§ GIVEN INSTRUCTION: Copy out all of the data exactly as it appears.

§ DATA EXTRACT:

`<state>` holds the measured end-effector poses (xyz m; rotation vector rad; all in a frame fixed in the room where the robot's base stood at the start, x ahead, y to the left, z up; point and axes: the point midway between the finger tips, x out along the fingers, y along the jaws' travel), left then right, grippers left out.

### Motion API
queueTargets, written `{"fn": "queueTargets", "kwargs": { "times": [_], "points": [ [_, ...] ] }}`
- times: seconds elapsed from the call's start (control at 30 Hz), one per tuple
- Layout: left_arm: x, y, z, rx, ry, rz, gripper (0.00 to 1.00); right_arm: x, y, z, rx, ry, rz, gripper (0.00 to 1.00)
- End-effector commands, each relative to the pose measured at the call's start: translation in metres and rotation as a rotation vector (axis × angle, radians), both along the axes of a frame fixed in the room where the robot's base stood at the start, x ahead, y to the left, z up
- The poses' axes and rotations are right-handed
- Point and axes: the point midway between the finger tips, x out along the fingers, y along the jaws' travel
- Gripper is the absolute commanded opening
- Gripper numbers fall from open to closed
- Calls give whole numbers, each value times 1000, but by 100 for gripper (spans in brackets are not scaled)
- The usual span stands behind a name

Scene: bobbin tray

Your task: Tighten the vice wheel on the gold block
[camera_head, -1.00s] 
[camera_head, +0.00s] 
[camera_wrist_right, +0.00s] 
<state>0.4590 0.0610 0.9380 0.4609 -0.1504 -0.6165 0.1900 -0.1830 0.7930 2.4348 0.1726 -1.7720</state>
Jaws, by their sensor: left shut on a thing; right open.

§ TASK RESPONSE:
`<state>` holds the measured end-effector poses (xyz m; rotation vector rad; all in a frame fixed in the room where the robot's base stood at the start, x ahead, y to the left, z up; point and axes: the point midway between the finger tips, x out along the fingers, y along the jaws' travel), left then right, grippers left out.

### Motion API
queueTargets, written `{"fn": "queueTargets", "kwargs": { "times": [_], "points": [ [_, ...] ] }}`
- times: seconds elapsed from the call's start (control at 30 Hz), one per tuple
- Layout: left_arm: x, y, z, rx, ry, rz, gripper (0.00 to 1.00); right_arm: x, y, z, rx, ry, rz, gripper (0.00 to 1.00)
- End-effector commands, each relative to the pose measured at the call's start: translation in metres and rotation as a rotation vector (axis × angle, radians), both along the axes of a frame fixed in the room where the robot's base stood at the start, x ahead, y to the left, z up
- The poses' axes and rotations are right-handed
- Point and axes: the point midway between the finger tips, x out along the fingers, y along the jaws' travel
- Gripper is the absolute commanded opening
- Gripper numbers fall from open to closed
- Calls give whole numbers, each value times 1000, but by 100 for gripper (spans in brackets are not scaled)
- The usual span stands behind a name

Scene: bobbin tray

Your task: Tighten the vice wheel on the gold block
[camera_head, -1.00s] 
[camera_head, +0.00s] 
[camera_wrist_right, +0.00s] 
<state>0.4590 0.0610 0.9380 0.4609 -0.1504 -0.6165 0.1900 -0.1830 0.7930 2.4348 0.1726 -1.7720</state>
Jaws, by their sensor: left shut on a thing; right open.

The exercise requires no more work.